EXERCISE DIRECTIONS: Check each line of the listing for the string "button", count the lines that have it, and answer with that number only.

SOURCE EXCERPT:
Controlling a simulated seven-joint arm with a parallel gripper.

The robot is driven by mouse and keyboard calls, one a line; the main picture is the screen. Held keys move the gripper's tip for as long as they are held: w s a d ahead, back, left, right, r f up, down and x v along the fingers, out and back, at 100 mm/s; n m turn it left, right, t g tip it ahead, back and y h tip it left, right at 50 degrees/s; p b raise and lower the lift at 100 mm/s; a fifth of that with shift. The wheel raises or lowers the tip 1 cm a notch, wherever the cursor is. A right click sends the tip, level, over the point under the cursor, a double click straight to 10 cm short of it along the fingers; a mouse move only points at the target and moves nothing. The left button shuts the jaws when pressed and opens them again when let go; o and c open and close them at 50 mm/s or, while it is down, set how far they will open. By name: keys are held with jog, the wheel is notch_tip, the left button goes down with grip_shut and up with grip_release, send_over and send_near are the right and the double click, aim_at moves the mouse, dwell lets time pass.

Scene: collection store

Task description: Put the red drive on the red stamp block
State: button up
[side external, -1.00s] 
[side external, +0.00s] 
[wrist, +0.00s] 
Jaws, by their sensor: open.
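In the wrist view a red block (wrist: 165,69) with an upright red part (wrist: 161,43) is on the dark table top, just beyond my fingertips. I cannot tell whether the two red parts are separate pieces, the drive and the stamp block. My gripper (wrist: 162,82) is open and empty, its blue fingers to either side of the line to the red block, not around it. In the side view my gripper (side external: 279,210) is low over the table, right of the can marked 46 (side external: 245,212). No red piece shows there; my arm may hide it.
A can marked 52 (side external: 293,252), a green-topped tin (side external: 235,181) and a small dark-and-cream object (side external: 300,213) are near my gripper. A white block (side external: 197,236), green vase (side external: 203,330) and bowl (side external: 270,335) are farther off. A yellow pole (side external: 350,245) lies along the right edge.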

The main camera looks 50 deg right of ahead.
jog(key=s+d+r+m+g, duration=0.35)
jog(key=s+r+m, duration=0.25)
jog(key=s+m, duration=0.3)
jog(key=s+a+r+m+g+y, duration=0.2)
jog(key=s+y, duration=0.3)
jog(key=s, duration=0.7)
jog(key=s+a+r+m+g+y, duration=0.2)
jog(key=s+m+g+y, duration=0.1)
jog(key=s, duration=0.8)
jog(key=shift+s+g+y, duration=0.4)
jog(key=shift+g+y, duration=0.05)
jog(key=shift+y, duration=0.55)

COMPLETE RESPONSE: 2